Prior to screening PIRATED!, I had a slight knowledge of what to expect from reading Mimi Thi Nguyen’s article. From what I had read in the article, I was expecting to see a large amount of male nudity and gay porn. But to my surprise, the scenes depicting male-on-male fellatio were not the blatant pornography I had envisioned. Although the scenes were indeed graphic and left nothing to the imagination, the pictures were distorted and the colors were solarized, which gave them a surreal quality and feel. Through PIRATED!, director Nguyen tries to connect two aspects of himself through the pirate motif: the young Vietnamese boy and the gay Asian American male.

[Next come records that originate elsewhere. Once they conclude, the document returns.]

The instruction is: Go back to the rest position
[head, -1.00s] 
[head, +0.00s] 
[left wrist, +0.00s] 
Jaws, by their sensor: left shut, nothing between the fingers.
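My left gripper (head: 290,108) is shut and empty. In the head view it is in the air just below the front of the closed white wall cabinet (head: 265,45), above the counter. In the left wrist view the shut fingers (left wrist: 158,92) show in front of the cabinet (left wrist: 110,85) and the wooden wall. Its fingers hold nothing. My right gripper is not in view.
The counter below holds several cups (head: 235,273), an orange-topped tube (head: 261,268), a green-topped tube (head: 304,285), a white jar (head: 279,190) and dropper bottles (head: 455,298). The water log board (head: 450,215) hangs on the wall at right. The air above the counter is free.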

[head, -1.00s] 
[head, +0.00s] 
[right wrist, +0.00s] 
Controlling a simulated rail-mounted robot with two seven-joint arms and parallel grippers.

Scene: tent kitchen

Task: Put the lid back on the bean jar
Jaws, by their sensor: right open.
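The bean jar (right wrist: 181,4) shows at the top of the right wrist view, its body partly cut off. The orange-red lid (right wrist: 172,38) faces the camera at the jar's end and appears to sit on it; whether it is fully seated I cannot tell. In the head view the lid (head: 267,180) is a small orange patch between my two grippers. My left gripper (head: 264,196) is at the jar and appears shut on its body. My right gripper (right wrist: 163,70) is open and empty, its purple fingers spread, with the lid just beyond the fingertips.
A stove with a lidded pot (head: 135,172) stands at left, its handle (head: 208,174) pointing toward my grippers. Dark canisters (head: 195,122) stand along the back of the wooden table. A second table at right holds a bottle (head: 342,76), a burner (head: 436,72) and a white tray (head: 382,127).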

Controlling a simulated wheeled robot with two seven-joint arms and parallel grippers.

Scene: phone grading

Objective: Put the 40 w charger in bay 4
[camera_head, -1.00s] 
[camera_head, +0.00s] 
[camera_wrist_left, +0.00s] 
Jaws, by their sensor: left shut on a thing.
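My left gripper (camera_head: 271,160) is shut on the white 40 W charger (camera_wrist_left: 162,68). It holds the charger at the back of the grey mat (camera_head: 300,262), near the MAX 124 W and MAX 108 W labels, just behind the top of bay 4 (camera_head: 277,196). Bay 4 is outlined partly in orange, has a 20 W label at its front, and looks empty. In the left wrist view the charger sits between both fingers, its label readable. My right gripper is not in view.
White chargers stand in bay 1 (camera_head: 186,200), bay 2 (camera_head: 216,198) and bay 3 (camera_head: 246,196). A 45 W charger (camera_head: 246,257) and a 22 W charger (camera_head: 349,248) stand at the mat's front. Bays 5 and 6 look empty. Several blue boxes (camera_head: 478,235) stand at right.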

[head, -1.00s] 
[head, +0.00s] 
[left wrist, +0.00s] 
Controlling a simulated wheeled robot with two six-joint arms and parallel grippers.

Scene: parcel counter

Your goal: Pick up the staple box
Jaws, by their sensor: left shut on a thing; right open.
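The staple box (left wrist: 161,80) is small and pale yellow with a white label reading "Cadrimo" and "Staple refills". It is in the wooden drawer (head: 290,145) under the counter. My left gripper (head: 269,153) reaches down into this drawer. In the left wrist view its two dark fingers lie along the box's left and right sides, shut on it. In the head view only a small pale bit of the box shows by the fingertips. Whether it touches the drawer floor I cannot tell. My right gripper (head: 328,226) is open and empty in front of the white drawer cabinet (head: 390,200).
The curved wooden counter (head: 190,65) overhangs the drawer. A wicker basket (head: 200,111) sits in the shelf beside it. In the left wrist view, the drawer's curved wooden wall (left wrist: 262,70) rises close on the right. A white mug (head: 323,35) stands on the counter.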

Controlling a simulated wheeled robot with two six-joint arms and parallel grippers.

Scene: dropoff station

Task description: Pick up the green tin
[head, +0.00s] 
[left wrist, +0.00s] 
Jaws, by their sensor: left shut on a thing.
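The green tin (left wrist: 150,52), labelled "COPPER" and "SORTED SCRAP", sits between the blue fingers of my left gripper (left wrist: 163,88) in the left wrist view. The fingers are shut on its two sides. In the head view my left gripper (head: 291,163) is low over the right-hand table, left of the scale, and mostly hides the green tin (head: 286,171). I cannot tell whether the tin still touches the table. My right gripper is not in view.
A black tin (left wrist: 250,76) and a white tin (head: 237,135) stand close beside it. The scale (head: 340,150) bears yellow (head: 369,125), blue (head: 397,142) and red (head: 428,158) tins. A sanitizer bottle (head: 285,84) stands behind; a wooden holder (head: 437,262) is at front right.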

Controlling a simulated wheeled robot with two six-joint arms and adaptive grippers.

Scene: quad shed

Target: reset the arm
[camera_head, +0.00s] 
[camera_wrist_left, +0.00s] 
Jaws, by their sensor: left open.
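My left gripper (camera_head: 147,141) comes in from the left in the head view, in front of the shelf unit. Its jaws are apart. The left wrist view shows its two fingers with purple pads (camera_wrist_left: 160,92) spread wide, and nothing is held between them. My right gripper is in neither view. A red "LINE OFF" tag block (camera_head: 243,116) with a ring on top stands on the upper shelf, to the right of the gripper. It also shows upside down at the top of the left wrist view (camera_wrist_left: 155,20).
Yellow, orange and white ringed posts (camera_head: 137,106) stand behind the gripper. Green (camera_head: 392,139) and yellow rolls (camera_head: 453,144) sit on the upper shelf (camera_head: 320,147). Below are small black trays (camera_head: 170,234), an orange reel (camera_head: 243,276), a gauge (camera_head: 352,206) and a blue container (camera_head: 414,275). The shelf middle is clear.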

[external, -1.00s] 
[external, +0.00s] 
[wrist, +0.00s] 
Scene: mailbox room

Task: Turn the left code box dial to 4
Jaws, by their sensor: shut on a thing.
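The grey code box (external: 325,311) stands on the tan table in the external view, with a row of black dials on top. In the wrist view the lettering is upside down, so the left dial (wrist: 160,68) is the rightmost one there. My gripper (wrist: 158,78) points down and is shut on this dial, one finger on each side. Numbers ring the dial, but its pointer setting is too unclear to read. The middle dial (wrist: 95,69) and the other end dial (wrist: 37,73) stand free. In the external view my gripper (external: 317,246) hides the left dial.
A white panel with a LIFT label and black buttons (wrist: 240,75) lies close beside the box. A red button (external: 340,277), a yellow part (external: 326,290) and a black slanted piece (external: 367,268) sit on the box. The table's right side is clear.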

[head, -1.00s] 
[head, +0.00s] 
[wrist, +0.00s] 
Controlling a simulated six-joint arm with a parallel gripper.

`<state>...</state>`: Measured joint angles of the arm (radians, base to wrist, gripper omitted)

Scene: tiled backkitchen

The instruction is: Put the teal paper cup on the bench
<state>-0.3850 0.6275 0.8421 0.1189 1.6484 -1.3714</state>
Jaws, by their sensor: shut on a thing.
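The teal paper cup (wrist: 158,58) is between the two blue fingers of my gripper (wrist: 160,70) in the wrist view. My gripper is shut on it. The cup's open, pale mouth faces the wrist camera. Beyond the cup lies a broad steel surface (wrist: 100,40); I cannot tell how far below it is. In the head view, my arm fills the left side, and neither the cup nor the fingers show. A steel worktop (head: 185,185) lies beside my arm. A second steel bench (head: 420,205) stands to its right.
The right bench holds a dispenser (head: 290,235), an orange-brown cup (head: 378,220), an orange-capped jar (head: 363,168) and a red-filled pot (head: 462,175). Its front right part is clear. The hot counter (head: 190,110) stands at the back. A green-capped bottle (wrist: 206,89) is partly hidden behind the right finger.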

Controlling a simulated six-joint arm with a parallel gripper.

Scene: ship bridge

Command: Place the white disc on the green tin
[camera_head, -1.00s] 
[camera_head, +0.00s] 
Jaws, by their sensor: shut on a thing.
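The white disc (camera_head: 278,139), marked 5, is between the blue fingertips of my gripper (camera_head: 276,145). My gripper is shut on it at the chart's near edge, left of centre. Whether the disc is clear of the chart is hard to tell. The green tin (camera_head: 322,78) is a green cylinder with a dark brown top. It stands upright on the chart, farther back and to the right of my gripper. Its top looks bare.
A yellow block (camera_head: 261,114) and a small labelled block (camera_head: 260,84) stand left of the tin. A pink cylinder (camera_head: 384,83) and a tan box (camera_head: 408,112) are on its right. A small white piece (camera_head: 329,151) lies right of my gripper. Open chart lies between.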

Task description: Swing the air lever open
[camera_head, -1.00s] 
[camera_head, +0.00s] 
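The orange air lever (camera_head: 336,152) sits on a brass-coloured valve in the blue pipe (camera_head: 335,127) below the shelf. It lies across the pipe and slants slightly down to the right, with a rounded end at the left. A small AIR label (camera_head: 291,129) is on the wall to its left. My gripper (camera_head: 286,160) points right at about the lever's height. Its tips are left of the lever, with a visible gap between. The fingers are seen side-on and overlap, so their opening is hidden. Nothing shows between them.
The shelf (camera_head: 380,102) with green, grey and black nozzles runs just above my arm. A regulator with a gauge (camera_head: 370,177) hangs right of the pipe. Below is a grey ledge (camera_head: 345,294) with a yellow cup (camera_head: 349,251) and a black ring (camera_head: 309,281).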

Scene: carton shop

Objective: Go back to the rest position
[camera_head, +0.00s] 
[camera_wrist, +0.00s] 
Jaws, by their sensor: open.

Besides the PIRATED! clip, the other video that captured my attention was love bang!, a music video created by Viet Le. In this music video, it depicts two transgendered, star-crossed lovers from different universes. The song’s lyrics incorporate three languages, English, Vietnamese and Khmer; it not only crosses boundaries of gender and sexuality, but also that of race and ethnicity. Viewing this video and seeing the elaborate outfits and makeup reminded me of the first time I was exposed to LBGT Asian Americans. This week in class was not the first time I’ve been exposed to LBGT Asian Americans, though it has been the most graphic. When I was a freshman in college, I had a gay Asian American male as my best friend. One weekend he was invited to return to San Francisco and perform at a Gay Asian Pacific Alliance (or GAPA) banquet, so the both of us went up to San Francisco for this event. At this event were some of the most important members of the gay Asian American community, and they were all there to support GAPA’s cause. Besides my friend, a group of transgendered Asian women, called the Rice Rockettes, were also asked to perform. All of us were seated at the same table, and although the Rice Rockettes were eccentric in their outfits and makeup (similar to that in the music video love bang!), they were inviting and accepting. By being exposed to LBGT Asian Americans early in my college experience, I learned to be accepting and open to all types of people and their preferences.